Still, good films aren't enough to make a great festival. What makes SXSW great are the ineffable things -- the warm weather; a dip in the freezing cold natural spring just minutes from downtown when that weather gets too warm; the breakfast migas at Las Manitas; getting your hair styled at a funky South Austin salon by the same woman who was scheduled to cut rock legend Roky Erickson's later that day; buying a portrait of Hank Williams by former Mekon Jon Langford at the folk art gallery Yard Dog; the music at the Continental Club; the music at Antone's; the music at Stubb's -- that make it a culture unto itself.
"People used to ask Orson Welles what films influenced him," said Black, "and he would say, 'Stagecoach,' 'Stagecoach,' 'Stagecoach.' " When people ask me why South by Southwest has succeeded the way it has, I say, 'Austin, Austin, Austin.' "
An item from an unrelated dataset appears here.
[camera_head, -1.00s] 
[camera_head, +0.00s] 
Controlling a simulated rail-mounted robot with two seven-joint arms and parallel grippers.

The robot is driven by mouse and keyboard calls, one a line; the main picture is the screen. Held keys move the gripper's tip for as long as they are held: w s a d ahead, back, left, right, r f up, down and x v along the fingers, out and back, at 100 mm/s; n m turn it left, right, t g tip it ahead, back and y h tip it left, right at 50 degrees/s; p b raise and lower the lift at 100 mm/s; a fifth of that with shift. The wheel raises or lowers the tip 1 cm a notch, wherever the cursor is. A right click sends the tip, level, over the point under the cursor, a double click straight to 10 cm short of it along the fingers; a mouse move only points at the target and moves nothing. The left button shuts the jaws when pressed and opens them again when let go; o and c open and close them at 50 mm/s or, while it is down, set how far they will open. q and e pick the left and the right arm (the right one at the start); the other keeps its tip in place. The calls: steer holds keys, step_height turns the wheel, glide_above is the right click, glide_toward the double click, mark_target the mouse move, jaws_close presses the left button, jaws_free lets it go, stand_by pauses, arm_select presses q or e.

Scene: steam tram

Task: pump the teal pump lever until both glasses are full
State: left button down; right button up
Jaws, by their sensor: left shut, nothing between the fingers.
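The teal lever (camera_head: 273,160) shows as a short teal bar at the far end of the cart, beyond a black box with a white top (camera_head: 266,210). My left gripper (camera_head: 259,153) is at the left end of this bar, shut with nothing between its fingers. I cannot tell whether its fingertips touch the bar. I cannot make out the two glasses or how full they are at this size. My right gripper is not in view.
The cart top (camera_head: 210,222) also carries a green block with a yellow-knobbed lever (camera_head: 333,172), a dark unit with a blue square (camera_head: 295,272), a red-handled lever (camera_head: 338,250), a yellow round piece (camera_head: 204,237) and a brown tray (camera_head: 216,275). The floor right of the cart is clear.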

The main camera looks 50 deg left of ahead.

If Sundance has become an orgy of swag and celebrity, SXSW has become a more low-budget version thereof. (This year's SXSW swag bag included such humble offerings as a fake "Maxed Out" credit card, a Clif Bar brownie and a guitar pick.) It's altogether possible that, when you grab a quick between-film helping of tortilla soup at Guero's (in Austin, everybody comes to Guero's), you'll be sitting right next to Lyle Lovett -- who looks just like Lyle Lovett, only sexier.
Festival-goers are likely to be as thrilled by a sighting of the hundreds of bats that fly out each evening from under the Congress Avenue bridge as they are by catching a glimpse of Ray Romano, whose "95 Miles to Go," a documentary about his stand-up comedy tour, made its world premiere here this week.
And if no one stops and gawks at "East of Havana" producer Charlize Theron -- the epitome of SXSW glamour wearing skin-tight jeans tucked into black stiletto-heeled boots -- while she chats in the Paramount's sound booth, it's not because they're jaded. It's just a measure of the laid-back vibe of SXSW, and Austin itself.